## The task
Copy the data precisely, keeping every character.

## Material provided
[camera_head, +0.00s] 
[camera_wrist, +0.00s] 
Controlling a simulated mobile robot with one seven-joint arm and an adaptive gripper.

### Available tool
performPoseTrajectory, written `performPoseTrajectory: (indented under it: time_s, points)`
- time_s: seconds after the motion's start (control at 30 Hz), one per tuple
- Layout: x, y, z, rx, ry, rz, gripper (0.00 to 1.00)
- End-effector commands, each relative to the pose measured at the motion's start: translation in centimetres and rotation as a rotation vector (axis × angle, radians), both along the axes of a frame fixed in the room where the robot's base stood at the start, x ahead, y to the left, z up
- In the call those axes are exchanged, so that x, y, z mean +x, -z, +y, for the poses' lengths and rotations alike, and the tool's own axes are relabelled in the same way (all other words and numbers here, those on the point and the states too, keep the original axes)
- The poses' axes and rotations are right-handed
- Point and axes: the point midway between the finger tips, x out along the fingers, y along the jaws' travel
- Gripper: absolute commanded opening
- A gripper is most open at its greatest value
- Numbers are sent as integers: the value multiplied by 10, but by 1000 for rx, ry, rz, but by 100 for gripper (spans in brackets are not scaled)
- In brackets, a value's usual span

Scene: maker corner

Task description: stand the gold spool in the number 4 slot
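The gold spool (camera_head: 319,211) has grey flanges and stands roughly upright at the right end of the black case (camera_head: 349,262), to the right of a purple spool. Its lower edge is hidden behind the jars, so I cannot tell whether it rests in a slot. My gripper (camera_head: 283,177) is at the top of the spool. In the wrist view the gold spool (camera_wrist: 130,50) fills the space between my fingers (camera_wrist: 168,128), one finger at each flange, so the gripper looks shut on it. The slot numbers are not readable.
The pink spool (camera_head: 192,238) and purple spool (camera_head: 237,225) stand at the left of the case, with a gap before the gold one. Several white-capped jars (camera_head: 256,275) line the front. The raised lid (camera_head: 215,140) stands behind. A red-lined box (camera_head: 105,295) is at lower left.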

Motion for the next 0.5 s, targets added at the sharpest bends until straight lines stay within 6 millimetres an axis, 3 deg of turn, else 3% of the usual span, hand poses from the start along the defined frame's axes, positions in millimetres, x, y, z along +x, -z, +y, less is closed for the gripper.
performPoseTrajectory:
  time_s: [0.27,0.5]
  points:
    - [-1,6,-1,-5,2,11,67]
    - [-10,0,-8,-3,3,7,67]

## Right answer
[camera_head, +0.00s] 
[camera_wrist, +0.00s] 
Controlling a simulated mobile robot with one seven-joint arm and an adaptive gripper.

### Available tool
performPoseTrajectory, written `performPoseTrajectory: (indented under it: time_s, points)`
- time_s: seconds after the motion's start (control at 30 Hz), one per tuple
- Layout: x, y, z, rx, ry, rz, gripper (0.00 to 1.00)
- End-effector commands, each relative to the pose measured at the motion's start: translation in centimetres and rotation as a rotation vector (axis × angle, radians), both along the axes of a frame fixed in the room where the robot's base stood at the start, x ahead, y to the left, z up
- In the call those axes are exchanged, so that x, y, z mean +x, -z, +y, for the poses' lengths and rotations alike, and the tool's own axes are relabelled in the same way (all other words and numbers here, those on the point and the states too, keep the original axes)
- The poses' axes and rotations are right-handed
- Point and axes: the point midway between the finger tips, x out along the fingers, y along the jaws' travel
- Gripper: absolute commanded opening
- A gripper is most open at its greatest value
- Numbers are sent as integers: the value multiplied by 10, but by 1000 for rx, ry, rz, but by 100 for gripper (spans in brackets are not scaled)
- In brackets, a value's usual span

Scene: maker corner

Task description: stand the gold spool in the number 4 slot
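The gold spool (camera_head: 319,211) has grey flanges and stands roughly upright at the right end of the black case (camera_head: 349,262), to the right of a purple spool. Its lower edge is hidden behind the jars, so I cannot tell whether it rests in a slot. My gripper (camera_head: 283,177) is at the top of the spool. In the wrist view the gold spool (camera_wrist: 130,50) fills the space between my fingers (camera_wrist: 168,128), one finger at each flange, so the gripper looks shut on it. The slot numbers are not readable.
The pink spool (camera_head: 192,238) and purple spool (camera_head: 237,225) stand at the left of the case, with a gap before the gold one. Several white-capped jars (camera_head: 256,275) line the front. The raised lid (camera_head: 215,140) stands behind. A red-lined box (camera_head: 105,295) is at lower left.

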Motion for the next 0.5 s, targets added at the sharpest bends until straight lines stay within 6 millimetres an axis, 3 deg of turn, else 3% of the usual span, hand poses from the start along the defined frame's axes, positions in millimetres, x, y, z along +x, -z, +y, less is closed for the gripper.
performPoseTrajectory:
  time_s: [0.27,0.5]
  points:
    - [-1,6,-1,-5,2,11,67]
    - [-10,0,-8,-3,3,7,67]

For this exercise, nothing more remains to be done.